--- start ---

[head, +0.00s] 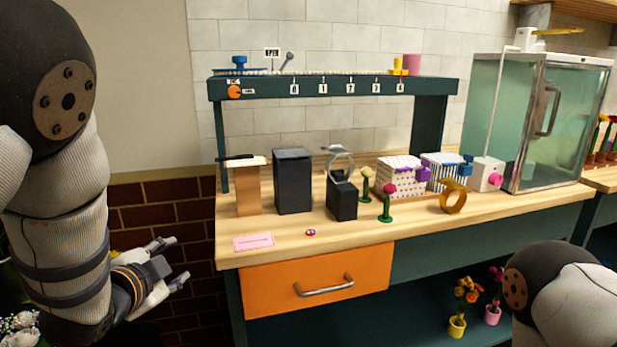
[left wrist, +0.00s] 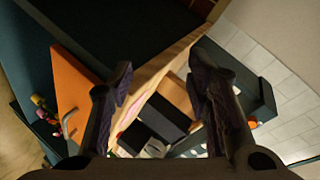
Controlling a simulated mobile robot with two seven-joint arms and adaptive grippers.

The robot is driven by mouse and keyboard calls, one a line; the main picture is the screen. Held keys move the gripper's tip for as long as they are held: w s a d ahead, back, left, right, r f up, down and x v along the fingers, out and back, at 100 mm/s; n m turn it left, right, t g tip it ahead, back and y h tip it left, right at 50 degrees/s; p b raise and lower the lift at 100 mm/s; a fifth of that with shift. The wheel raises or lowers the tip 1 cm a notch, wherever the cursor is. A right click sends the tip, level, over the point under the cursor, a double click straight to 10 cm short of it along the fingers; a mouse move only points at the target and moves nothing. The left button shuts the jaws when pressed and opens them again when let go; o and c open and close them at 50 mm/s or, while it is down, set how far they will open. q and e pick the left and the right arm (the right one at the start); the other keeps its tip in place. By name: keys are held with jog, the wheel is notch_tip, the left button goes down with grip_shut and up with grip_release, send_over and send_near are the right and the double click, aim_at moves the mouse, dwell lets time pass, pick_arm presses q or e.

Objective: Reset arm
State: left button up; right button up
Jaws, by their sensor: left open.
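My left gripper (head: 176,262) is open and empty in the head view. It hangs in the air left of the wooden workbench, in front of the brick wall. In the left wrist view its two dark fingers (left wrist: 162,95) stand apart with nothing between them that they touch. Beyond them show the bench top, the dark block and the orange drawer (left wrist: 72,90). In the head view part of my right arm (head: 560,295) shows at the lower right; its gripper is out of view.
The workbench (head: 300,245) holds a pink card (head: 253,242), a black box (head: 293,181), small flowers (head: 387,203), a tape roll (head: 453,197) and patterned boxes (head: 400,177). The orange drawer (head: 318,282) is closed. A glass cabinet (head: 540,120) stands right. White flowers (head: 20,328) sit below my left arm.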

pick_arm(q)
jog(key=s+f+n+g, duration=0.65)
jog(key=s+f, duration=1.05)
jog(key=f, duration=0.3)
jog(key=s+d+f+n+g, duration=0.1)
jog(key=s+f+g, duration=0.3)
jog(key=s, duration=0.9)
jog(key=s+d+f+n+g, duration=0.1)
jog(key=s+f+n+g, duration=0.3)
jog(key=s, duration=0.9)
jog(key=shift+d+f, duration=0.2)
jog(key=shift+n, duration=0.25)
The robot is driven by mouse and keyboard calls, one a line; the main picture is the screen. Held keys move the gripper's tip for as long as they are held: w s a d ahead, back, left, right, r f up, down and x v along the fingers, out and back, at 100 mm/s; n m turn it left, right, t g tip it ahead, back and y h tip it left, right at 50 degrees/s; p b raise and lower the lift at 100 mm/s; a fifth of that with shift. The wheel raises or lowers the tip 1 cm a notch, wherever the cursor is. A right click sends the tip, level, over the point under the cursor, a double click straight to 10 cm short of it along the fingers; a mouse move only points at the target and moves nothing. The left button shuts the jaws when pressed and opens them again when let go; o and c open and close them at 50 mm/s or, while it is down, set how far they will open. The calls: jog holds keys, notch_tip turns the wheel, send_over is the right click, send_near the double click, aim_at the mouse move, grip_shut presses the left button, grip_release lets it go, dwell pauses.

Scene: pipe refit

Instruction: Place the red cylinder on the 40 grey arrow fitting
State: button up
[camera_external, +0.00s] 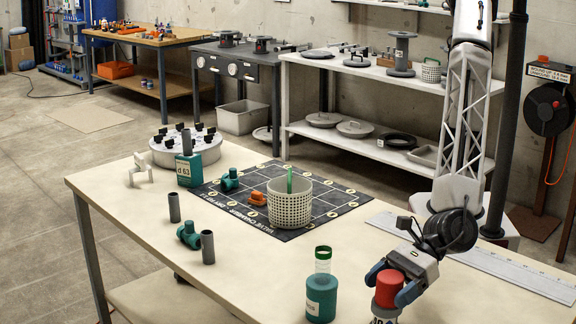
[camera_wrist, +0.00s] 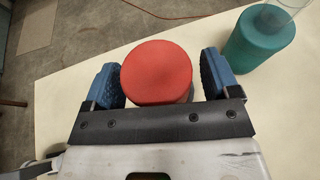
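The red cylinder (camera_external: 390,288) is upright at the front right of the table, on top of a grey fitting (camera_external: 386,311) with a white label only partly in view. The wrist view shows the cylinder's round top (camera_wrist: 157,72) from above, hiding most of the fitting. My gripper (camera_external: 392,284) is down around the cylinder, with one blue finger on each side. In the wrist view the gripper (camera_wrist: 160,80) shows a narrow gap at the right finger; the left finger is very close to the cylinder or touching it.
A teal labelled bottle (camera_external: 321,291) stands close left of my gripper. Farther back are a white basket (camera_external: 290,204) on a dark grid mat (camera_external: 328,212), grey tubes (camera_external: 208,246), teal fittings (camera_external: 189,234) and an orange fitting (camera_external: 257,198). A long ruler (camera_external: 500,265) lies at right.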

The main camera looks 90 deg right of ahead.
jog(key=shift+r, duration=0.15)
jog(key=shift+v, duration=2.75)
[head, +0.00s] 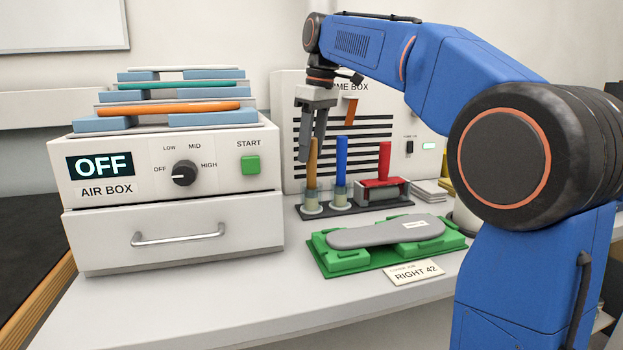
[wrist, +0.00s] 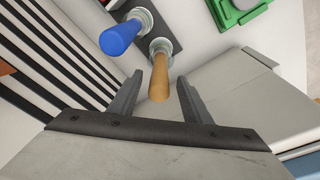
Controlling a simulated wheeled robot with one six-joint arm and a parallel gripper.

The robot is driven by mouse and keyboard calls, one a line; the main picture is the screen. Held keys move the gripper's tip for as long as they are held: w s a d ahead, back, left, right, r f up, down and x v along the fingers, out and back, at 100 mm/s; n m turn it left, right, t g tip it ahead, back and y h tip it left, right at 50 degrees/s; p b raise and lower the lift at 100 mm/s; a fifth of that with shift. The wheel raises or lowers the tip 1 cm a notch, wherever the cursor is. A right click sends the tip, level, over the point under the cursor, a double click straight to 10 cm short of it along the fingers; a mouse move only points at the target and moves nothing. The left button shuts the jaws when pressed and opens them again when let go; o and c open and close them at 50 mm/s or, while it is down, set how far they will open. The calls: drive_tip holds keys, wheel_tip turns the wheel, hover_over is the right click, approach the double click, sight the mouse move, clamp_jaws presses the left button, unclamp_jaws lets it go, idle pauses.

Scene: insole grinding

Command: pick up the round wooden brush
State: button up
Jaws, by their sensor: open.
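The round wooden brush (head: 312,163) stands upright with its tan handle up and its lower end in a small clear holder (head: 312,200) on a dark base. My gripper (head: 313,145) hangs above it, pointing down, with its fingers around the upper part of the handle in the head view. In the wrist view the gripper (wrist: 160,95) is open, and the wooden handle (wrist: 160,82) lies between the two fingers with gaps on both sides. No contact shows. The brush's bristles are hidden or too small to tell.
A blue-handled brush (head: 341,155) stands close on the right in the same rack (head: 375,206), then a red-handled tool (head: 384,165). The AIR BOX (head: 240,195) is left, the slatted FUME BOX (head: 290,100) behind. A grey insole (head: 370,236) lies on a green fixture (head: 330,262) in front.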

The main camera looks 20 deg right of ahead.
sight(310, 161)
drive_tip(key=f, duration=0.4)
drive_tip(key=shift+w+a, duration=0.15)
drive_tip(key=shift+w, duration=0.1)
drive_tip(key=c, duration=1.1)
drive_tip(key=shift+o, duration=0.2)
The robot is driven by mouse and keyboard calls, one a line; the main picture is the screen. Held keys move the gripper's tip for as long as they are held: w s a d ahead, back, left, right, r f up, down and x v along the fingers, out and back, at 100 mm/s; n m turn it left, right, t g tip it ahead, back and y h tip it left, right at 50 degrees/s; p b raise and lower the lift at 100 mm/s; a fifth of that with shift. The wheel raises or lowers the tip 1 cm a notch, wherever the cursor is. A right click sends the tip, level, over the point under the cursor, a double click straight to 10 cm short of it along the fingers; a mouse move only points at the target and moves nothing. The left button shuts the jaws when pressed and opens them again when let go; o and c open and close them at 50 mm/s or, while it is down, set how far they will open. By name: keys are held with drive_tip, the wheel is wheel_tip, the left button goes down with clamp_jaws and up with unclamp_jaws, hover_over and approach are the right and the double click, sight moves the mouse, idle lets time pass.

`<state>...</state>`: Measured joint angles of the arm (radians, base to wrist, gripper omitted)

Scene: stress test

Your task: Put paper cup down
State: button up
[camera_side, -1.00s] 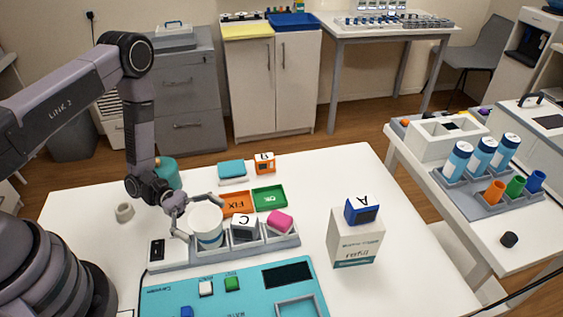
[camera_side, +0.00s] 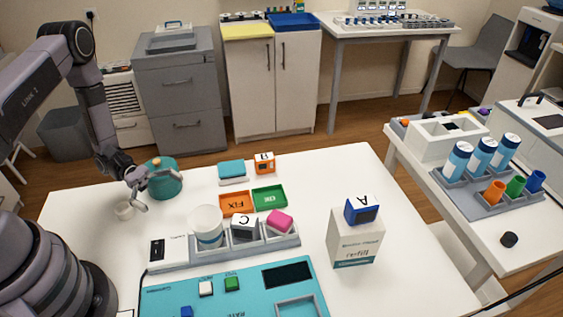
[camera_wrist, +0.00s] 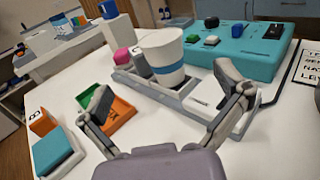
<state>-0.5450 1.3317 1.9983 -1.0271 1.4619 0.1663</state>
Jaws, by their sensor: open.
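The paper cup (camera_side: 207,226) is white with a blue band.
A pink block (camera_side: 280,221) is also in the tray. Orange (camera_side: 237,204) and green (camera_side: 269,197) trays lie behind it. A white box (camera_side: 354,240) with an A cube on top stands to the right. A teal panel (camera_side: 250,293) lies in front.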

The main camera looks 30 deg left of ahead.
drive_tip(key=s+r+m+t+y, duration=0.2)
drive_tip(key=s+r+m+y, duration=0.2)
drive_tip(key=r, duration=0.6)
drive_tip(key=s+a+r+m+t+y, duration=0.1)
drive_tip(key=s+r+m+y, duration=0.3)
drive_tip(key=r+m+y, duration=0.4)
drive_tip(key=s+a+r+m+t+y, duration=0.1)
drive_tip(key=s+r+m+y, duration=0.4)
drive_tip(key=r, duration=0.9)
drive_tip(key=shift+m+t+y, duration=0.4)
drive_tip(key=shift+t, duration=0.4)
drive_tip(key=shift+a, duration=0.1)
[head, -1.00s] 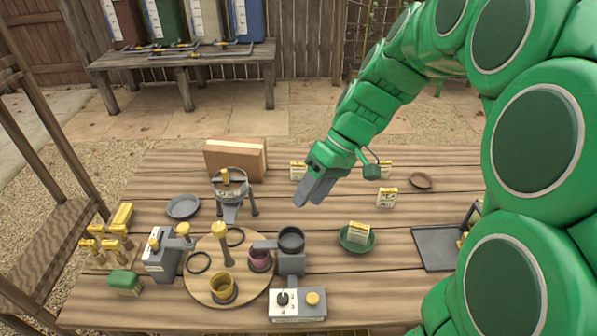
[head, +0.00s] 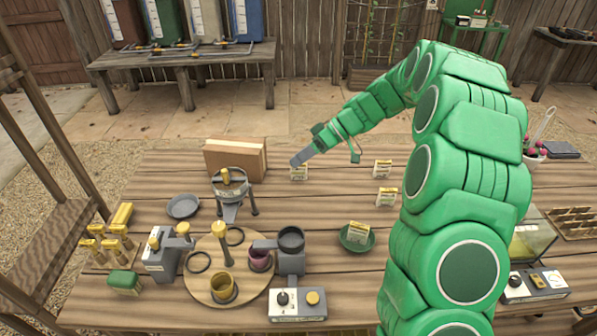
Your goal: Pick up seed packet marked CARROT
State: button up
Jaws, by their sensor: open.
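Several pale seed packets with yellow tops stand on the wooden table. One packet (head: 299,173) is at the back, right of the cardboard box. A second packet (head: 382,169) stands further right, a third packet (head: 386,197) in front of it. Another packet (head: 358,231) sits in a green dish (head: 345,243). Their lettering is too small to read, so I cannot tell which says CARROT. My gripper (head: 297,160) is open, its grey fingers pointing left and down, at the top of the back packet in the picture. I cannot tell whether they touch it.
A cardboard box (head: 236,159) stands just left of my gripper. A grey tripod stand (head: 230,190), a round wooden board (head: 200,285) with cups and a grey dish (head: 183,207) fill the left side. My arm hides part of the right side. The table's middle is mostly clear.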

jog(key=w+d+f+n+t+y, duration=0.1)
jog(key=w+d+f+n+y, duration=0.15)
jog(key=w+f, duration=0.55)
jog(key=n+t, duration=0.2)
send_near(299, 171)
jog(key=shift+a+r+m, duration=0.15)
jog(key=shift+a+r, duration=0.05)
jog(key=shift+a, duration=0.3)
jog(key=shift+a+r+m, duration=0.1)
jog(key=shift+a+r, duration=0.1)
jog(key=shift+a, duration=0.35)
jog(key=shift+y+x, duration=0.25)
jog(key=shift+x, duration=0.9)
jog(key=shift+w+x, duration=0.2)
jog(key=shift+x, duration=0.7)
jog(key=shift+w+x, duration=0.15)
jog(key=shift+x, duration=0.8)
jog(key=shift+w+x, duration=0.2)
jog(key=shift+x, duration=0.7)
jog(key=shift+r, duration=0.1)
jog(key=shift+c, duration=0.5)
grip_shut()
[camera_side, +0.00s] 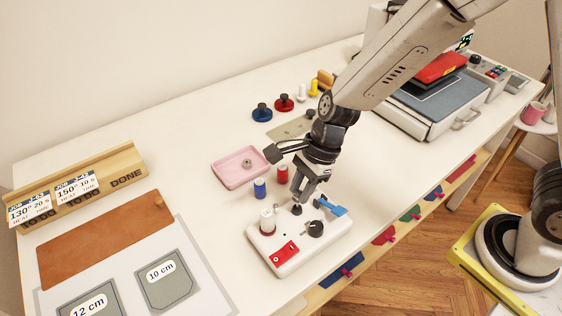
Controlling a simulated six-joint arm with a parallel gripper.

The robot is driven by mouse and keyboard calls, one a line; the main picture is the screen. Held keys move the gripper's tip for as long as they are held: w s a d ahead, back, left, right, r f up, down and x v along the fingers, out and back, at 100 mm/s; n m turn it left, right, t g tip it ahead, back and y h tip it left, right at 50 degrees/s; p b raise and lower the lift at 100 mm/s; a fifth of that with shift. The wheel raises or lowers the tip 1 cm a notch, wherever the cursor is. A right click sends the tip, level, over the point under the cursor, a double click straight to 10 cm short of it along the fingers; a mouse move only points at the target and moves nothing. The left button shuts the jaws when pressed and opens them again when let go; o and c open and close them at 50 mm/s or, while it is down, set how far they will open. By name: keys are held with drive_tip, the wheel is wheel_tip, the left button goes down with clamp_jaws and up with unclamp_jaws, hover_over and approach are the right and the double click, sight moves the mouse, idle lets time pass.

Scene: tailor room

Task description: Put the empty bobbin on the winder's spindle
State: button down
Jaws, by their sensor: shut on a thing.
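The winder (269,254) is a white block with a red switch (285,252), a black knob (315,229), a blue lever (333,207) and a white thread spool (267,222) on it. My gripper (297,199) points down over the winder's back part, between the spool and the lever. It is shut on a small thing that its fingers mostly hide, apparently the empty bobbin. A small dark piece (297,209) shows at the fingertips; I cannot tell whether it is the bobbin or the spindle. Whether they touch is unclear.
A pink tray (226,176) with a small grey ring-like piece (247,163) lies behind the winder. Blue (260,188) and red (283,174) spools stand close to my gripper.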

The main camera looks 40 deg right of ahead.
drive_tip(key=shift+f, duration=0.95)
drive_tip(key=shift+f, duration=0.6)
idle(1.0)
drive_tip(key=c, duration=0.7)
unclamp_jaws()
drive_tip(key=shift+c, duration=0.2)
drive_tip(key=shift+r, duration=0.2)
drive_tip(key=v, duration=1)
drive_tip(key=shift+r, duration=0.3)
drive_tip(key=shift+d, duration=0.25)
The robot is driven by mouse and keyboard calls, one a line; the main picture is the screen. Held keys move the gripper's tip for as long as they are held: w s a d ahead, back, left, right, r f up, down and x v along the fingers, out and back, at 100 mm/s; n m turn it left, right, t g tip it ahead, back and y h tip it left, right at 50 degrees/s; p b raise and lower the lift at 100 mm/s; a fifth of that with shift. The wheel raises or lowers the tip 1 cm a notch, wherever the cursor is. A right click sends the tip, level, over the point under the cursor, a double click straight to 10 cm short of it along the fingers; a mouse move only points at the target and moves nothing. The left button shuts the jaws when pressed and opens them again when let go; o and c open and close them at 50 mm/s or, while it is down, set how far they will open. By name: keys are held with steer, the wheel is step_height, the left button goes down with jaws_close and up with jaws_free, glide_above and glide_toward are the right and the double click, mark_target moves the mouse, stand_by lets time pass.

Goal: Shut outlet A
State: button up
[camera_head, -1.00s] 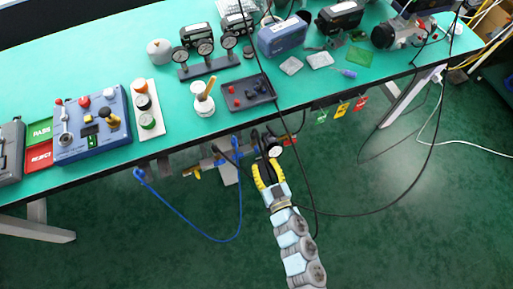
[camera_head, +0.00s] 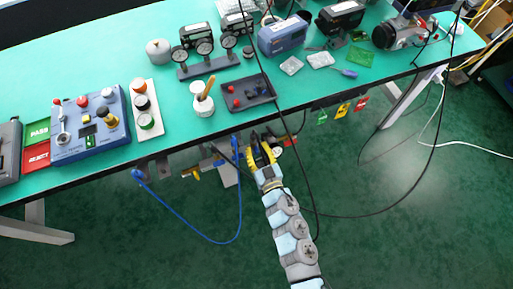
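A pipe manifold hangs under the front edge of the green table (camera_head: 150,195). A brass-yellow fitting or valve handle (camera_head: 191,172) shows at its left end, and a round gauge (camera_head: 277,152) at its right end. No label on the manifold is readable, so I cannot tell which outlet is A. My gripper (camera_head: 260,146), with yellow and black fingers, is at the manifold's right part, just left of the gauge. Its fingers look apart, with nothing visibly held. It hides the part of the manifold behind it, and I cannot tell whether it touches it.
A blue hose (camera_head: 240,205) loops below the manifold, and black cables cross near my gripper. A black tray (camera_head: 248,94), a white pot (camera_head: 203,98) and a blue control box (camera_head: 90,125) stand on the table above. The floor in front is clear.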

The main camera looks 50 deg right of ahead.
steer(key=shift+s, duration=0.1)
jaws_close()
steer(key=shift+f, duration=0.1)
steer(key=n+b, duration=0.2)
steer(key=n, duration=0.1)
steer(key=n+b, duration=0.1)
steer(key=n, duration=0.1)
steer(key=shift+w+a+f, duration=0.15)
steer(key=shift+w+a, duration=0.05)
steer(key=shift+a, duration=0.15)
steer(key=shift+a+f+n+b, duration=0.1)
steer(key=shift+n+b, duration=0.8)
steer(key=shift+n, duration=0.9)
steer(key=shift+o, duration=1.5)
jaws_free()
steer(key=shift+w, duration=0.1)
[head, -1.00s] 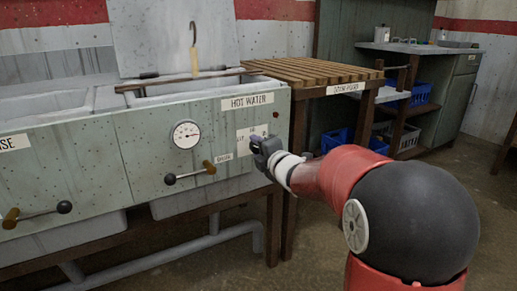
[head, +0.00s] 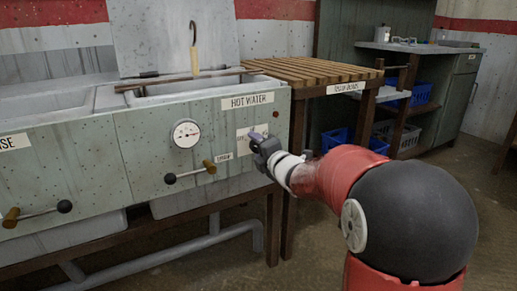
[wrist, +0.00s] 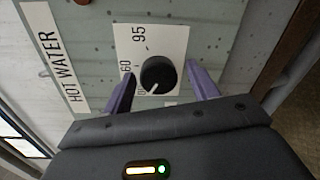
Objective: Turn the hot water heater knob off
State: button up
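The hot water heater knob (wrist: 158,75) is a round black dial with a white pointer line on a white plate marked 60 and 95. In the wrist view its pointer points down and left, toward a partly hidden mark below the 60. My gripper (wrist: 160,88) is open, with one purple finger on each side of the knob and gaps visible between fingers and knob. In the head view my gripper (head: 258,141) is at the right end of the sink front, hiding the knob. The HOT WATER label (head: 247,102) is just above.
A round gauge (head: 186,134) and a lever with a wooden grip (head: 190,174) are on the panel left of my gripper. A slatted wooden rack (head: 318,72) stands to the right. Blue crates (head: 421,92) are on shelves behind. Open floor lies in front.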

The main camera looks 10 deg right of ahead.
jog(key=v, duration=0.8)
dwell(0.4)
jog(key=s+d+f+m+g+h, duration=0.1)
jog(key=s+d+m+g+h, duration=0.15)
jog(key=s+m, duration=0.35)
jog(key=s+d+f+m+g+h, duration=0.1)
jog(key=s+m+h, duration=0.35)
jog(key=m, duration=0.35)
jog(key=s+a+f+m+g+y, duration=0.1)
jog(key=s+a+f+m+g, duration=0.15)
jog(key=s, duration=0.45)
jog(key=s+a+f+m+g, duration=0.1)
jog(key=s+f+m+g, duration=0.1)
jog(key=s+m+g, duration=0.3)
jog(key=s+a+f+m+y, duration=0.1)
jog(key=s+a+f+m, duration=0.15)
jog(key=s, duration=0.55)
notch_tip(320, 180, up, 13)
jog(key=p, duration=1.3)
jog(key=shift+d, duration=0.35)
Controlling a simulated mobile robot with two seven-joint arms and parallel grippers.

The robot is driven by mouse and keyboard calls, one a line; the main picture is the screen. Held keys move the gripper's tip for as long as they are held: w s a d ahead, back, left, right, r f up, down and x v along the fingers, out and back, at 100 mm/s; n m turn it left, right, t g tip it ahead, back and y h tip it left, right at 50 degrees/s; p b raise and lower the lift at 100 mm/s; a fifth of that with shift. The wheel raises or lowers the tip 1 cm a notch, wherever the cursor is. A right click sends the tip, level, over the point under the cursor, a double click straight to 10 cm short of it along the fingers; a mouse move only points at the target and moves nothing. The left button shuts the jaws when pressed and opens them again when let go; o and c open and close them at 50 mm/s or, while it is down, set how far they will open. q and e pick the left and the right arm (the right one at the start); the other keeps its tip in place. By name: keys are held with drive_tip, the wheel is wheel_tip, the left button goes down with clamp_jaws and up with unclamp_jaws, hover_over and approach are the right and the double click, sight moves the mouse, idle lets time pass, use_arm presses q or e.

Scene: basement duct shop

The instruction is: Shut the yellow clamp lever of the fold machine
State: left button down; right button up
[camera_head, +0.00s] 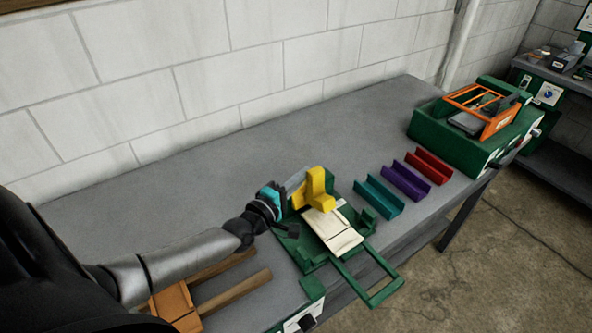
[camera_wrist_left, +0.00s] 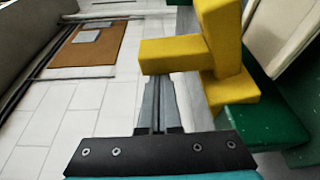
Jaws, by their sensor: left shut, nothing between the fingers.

--- end ---

> [TASK BRIEF]
Pictures do not belong in the copy. Repeat only the lines from the top of the records through the line containing "and adaptive grippers.".

> [TASK ANSWER]
[head, +0.00s] 
[left wrist, +0.00s] 
Controlling a simulated mobile robot with two seven-joint arms and adaptive grippers.

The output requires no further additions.